The Letter to the Romans ends with salutations. Paul addresses them to members of both communities, naming them, one by one, to aid in their reconciliation: Prisca and Aquila are of Jewish origins (Romans 16,3) and Luke mentions them in Acts 18,1-2. You will read the names of the Pagan-Christians mentioned by Paul, making to all, this last recommendation of love: “Greet each other with a holy kiss” (Romans 16,16).

Now read the Letter to the Romans, taking into account that it was addressed to these two communities to reconcile them and unite them in the love of the Messiah, Jesus, inviting the first to rise above the Pharisee considerations condemned by God (see Matthew 5,20), and the second not to fall in turn in their racism by brushing aside the Jews, as such, of the possibility of believing in Jesus.

Because Paul has constantly taught that in Jesus, Jews and Pagans merge: “For He (Jesus) is the peace between us, and has made the two (Pagans and Jews) into one and broken down the barrier which used to keep them apart, actually destroying in his own Person the hostility caused by the rules and decrees of the Law (the Torah).

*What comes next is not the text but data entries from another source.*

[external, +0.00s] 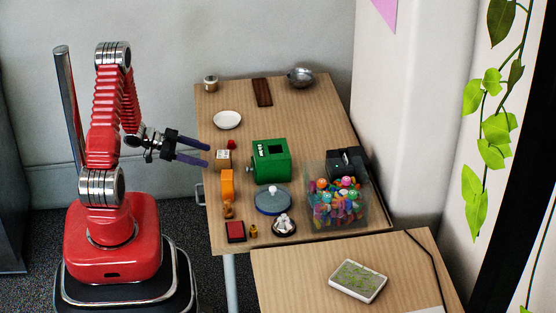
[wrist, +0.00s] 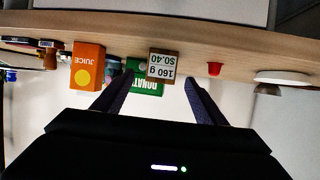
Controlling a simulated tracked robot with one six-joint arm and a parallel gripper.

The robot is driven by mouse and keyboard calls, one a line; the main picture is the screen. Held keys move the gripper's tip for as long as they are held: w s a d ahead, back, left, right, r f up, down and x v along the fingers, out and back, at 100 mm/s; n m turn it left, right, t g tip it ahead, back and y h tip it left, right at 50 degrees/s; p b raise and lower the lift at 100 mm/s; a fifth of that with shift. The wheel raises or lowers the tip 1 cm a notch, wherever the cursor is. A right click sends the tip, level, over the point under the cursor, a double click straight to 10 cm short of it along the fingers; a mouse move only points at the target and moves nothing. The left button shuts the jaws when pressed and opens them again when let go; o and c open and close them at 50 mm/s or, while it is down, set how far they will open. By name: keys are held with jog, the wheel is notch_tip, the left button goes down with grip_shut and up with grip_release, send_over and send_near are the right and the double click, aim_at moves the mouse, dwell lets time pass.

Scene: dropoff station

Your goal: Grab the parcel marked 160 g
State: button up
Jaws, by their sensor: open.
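The parcel (external: 223,157) is a small brown box with a white label, near the left edge of the wooden table (external: 310,110). In the wrist view, which is upside down, the parcel (wrist: 163,79) shows its label reading 160 g and $0.40. My gripper (external: 208,155) is open and empty, with its dark fingers pointing right toward the parcel. In the wrist view the parcel appears between the two fingertips (wrist: 156,82) but beyond them. It looks apart from the fingers.
An orange juice carton (wrist: 87,68) stands beside the parcel. A red cup (wrist: 214,69) is on its other side. A green donation box (external: 270,162) stands behind it. A white plate (external: 227,120), a lidded blue dish (external: 272,199) and a clear bin of colourful items (external: 336,213) are also on the table.

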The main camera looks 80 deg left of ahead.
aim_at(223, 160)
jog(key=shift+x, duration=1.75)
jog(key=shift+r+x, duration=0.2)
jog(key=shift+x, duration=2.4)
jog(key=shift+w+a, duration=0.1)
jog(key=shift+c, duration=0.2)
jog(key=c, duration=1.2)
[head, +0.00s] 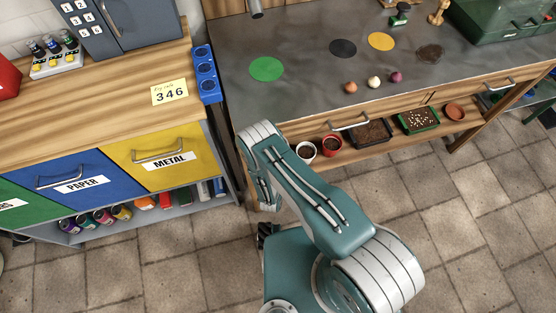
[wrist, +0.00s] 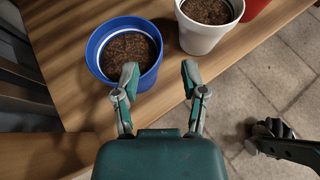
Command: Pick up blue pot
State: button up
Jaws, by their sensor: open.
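The blue pot (wrist: 99,72) stands upright on a wooden shelf in the wrist view, at upper left. It is round, with dark brown soil inside. My gripper (wrist: 159,78) is open and empty. Its left fingertip overlaps the near right side of the pot in the picture; I cannot tell whether they touch. Its right fingertip is to the right of the pot. In the head view I cannot make out the blue pot, and my gripper is hidden behind my arm.
A white pot (wrist: 204,37) with soil stands right of the blue pot, with a red pot (wrist: 256,8) beyond it. In the head view, a red pot (head: 332,146), seed trays and a brown pot (head: 455,112) continue along the shelf. Tiled floor (wrist: 278,70) lies beyond the shelf edge.

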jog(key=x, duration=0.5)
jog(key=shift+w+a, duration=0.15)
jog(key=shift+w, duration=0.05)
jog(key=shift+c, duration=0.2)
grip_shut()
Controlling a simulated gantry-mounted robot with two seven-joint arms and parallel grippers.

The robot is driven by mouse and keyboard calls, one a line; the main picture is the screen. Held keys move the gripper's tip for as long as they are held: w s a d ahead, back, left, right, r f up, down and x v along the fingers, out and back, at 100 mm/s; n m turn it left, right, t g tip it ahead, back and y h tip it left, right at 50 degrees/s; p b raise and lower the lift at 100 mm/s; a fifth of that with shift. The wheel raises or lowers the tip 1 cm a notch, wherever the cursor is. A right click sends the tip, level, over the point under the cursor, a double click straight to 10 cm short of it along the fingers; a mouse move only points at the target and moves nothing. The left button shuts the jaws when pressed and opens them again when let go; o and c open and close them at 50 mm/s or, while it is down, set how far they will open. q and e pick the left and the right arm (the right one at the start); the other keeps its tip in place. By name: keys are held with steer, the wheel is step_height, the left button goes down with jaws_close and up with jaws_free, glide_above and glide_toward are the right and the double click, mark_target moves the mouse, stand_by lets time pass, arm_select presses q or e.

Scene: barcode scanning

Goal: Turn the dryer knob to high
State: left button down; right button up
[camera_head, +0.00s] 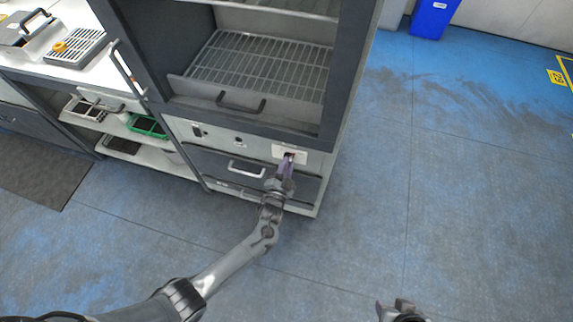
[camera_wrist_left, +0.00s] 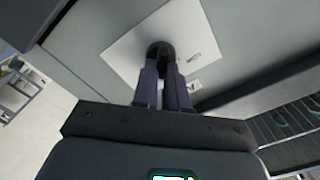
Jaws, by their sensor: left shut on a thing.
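The dryer (camera_head: 240,140) is a tall grey cabinet with a wire rack inside its upper chamber and a front panel below. Its dark round knob (camera_wrist_left: 160,50) sits on a white label plate (camera_wrist_left: 122,52) with small markings, which also shows at the panel's right end in the head view (camera_head: 277,150). My left gripper (camera_wrist_left: 162,68) is shut on the knob, one purple-grey finger on each side; in the head view it reaches the plate (camera_head: 288,160). The fingers hide part of the knob, and I cannot read its setting. My right gripper (camera_head: 391,306) shows only partly at the bottom edge.
Below the panel is a drawer with a light handle (camera_head: 246,169). A dark handle (camera_head: 241,103) is on the tray above. A bench (camera_head: 95,75) with shelves stands left. The blue floor (camera_head: 450,180) at right is clear; a blue bin (camera_head: 432,18) stands far back.

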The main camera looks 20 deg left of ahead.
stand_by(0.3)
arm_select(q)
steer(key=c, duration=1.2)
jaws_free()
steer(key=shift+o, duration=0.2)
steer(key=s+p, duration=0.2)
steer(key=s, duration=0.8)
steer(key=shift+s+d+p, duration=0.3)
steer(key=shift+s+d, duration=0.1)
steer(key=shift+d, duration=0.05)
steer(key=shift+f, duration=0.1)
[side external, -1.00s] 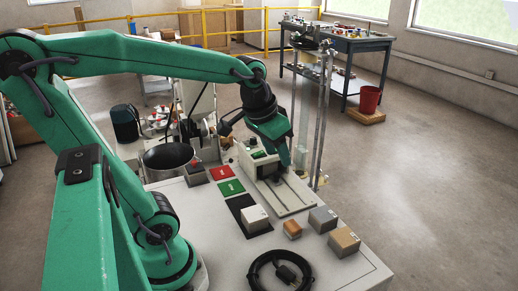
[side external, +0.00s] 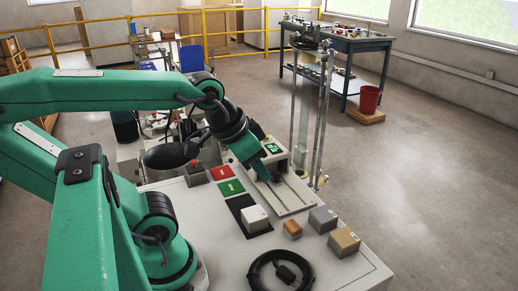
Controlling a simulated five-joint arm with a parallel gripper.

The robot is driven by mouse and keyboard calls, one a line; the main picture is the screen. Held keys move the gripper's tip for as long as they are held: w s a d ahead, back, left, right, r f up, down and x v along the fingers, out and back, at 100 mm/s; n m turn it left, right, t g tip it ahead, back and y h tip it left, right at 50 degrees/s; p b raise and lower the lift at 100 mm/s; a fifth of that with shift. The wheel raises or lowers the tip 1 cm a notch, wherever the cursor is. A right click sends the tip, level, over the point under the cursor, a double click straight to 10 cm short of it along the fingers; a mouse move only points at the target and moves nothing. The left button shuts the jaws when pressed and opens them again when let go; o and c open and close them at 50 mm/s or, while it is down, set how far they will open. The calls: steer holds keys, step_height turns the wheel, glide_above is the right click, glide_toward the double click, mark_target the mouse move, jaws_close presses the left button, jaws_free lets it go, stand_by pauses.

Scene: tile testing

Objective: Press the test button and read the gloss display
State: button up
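A pale instrument with a lit green display (side external: 272,148) stands at the back of the white bench, at the head of a grooved bed (side external: 295,193). The characters on the display are too small to read. My gripper (side external: 264,174) points down in front of the instrument and hides part of it. Its fingers look close together, but I cannot tell whether they are shut or touch anything. A grey box with a red button on top (side external: 194,166) stands left of my gripper, apart from it. I cannot tell which button is the test button.
A red tile (side external: 221,173) and a green tile (side external: 230,187) lie left of the grooved bed. A white block (side external: 254,216) sits on a black pad. Brown, grey and tan blocks (side external: 344,241) and a coiled black cable (side external: 280,273) occupy the front. A dark pot (side external: 166,158) stands behind left.

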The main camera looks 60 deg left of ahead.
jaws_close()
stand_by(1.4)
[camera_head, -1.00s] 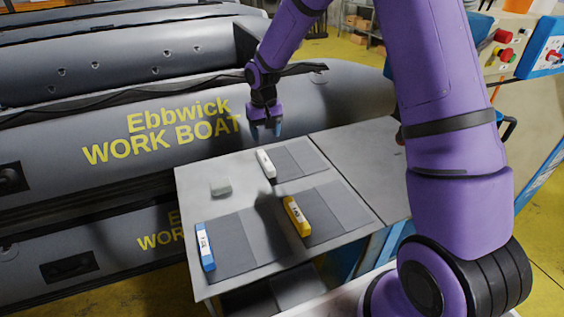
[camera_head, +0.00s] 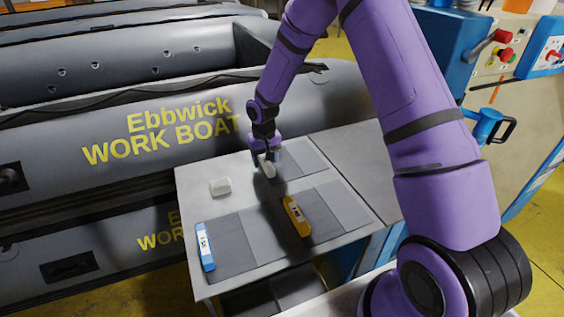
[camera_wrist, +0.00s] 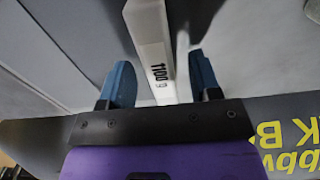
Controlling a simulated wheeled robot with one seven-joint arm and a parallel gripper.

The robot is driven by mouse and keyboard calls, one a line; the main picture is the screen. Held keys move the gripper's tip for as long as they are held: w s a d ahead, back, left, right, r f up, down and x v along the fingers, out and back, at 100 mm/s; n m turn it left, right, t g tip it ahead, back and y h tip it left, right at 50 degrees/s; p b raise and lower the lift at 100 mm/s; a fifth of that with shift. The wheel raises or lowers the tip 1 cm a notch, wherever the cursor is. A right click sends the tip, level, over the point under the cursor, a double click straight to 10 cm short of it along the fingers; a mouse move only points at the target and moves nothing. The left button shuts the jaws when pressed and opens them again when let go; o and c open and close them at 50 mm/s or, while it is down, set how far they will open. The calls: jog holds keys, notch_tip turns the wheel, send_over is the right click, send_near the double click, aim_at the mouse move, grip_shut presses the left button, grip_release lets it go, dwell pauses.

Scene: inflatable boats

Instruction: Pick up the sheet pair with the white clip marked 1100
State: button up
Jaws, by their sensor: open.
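The white clip (camera_head: 267,170) marked 1100 sits on the edge of a grey sheet pair (camera_head: 298,157) at the back of the grey table. I cannot tell whether the fingers touch the clip. My gripper hides part of the clip in the head view.
A yellow clip (camera_head: 297,216) and a blue clip (camera_head: 205,246) hold other grey sheets on the table (camera_head: 190,195). The grey boat (camera_head: 60,150) stands close behind the table. The table's right part (camera_head: 355,150) is clear.

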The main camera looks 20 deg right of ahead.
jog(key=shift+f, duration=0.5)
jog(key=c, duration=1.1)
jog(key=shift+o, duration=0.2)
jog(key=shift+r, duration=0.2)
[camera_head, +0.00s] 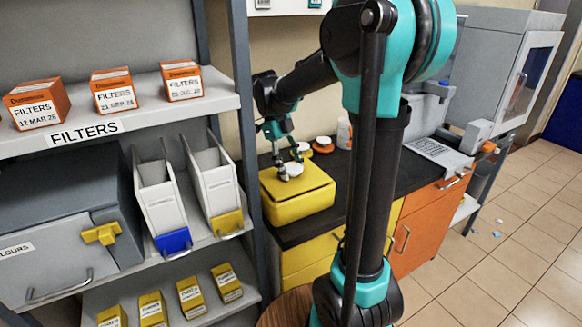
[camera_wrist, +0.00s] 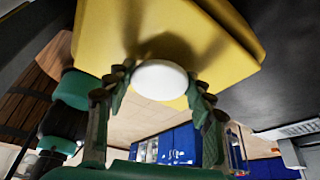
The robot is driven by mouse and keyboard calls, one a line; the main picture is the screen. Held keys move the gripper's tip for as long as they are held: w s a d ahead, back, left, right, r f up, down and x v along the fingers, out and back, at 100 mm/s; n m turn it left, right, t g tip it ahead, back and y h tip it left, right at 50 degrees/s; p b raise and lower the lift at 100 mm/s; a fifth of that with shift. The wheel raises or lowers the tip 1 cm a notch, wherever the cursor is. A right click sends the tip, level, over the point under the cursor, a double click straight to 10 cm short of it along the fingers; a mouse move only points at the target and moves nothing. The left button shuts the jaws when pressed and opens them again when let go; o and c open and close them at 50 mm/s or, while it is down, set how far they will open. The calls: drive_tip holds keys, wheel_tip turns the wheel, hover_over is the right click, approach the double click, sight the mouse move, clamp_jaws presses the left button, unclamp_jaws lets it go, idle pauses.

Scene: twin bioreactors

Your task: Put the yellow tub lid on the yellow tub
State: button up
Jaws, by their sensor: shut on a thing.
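The yellow tub (camera_head: 300,209) stands on the dark counter. The yellow lid (camera_head: 316,180) lies over the tub's top, roughly lined up with it; I cannot tell whether a small gap is left between them. The lid has a round white knob (camera_head: 291,170) on top. My gripper (camera_head: 283,164) reaches from behind and above and is shut on this knob. In the wrist view the white knob (camera_wrist: 160,80) sits between my fingertips, with the yellow lid (camera_wrist: 112,38) beyond it. The tub's inside is hidden.
Behind the tub, small white-topped pieces (camera_head: 323,141), one with an orange base, and a white bottle (camera_head: 344,133) stand on the counter (camera_head: 335,215). A shelf post (camera_head: 245,120) rises close at left. A grey machine (camera_head: 490,60) stands at right.

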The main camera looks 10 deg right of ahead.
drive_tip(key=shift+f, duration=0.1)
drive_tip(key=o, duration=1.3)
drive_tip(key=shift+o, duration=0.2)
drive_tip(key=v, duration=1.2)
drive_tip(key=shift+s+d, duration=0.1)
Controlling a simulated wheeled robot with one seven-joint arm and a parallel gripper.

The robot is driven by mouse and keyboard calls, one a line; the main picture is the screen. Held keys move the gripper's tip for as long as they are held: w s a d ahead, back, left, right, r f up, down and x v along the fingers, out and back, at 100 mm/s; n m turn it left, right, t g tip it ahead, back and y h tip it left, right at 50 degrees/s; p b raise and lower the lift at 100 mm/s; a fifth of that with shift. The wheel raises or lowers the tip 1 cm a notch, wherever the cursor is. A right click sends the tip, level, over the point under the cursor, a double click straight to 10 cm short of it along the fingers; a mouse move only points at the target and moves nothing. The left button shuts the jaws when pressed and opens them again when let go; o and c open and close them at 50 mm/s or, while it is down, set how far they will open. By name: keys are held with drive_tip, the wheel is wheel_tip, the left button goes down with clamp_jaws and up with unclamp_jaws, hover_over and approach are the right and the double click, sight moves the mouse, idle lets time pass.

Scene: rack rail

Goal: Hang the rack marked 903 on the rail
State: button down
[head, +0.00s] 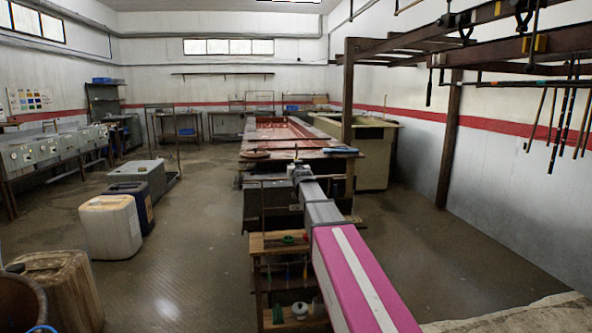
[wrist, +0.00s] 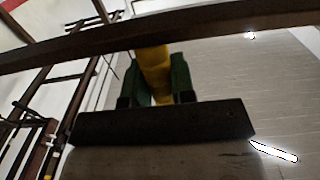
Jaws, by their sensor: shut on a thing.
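In the wrist view my gripper (wrist: 157,80) has its green-padded fingers closed on both sides of a yellow piece (wrist: 154,66). This seems to be part of the held rack; no 903 marking is readable and most of the rack is hidden. The yellow piece runs up to a dark beam (wrist: 60,48) that crosses the picture; I cannot tell whether they touch. In the head view my arm reaches forward and its far end is small, so the jaws and rack cannot be made out there. A dark rail (head: 500,83) runs overhead at the right.
Dark overhead beams (head: 490,50) and a post (head: 449,140) stand at the right, with several thin rods (head: 568,115) hanging. A red-topped tank (head: 285,132) and a wooden shelf (head: 262,241) lie ahead. A white canister (head: 108,228) stands left. The floor at the right is partly clear.

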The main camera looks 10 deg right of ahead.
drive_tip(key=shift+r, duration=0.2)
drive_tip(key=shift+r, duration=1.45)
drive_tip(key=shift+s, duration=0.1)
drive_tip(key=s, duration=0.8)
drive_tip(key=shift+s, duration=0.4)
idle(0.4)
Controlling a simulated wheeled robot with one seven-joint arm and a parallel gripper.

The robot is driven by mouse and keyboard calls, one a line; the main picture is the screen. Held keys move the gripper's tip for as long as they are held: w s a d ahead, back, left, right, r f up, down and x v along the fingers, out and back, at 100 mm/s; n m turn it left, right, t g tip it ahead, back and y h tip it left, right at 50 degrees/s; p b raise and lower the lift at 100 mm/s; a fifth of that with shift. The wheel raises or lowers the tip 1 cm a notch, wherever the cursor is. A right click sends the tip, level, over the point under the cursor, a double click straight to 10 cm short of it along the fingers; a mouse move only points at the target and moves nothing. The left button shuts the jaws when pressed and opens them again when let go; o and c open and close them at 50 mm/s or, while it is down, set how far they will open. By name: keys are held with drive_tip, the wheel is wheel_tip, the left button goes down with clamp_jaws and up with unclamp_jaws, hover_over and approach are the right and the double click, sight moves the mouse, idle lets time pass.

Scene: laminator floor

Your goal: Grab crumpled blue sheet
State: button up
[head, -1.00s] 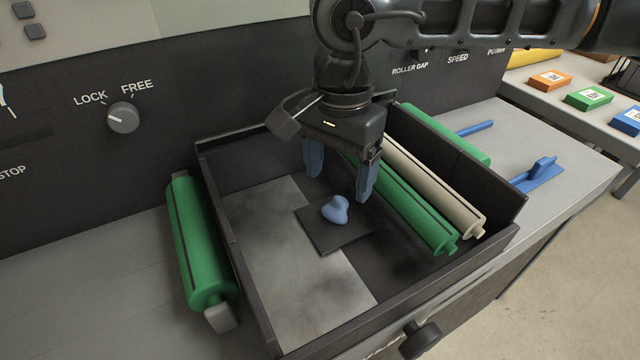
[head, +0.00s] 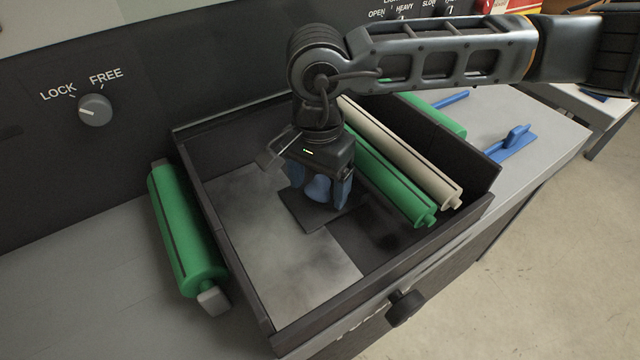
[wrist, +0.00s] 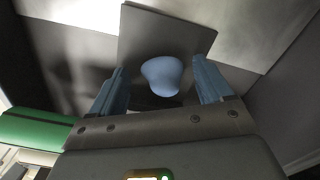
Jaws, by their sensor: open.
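The crumpled blue sheet (head: 318,188) is a small, smooth-looking blue lump on a dark square plate (head: 302,214) inside the open drawer. My gripper (head: 321,194) is open and low over the plate, its blue fingers on either side of the lump. In the wrist view the lump (wrist: 162,75) lies between the two fingertips (wrist: 161,80), with a gap visible on each side. Part of the lump's upper side is hidden by my gripper in the head view.
Drawer walls (head: 240,278) surround the plate. A green roller (head: 395,182) and a cream roller (head: 405,155) lie along the drawer's right side. Another green roller (head: 186,235) lies outside, left of the drawer. A blue handled tool (head: 511,143) is on the counter at right.

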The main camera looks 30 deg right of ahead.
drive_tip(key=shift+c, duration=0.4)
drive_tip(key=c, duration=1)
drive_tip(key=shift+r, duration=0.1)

This was to create one single New Man in himself out of the two of them and by restoring peace through the cross, to unite them both in a single Body and reconcile them with God…” (Ephesians 2,14-16)

Knowing that his mission of revealing God and the Christ to the Pagans (Acts 9,15), Paul indeed realized, that he had to fight ferociously against the exclusivism of the Jews who “are hindering us from preaching to the pagans and trying to save them” (1 Thessalonians 2,16).

All the letters of Paul are the fruit of his struggles “to reveal his Son in me, so that I might preach the Good News about Him to the pagans.” (Galatians 1,16) He appreciated the grace of announcing to the Pagans “the infinite treasure of Christ” (Ephesians 3,8), “all the rich glory of this mystery to pagans” (Colossians 1,27), thus becoming the indisputable “Apostle of the Pagans” (Galatians 2,8), as Jesus wanted him to be (Acts 9,15).

Having understood this crucial point concerning Paul, you can now read the rest of his letters.

The letters of Peter, James and Jude do not present any difficulties. Read them.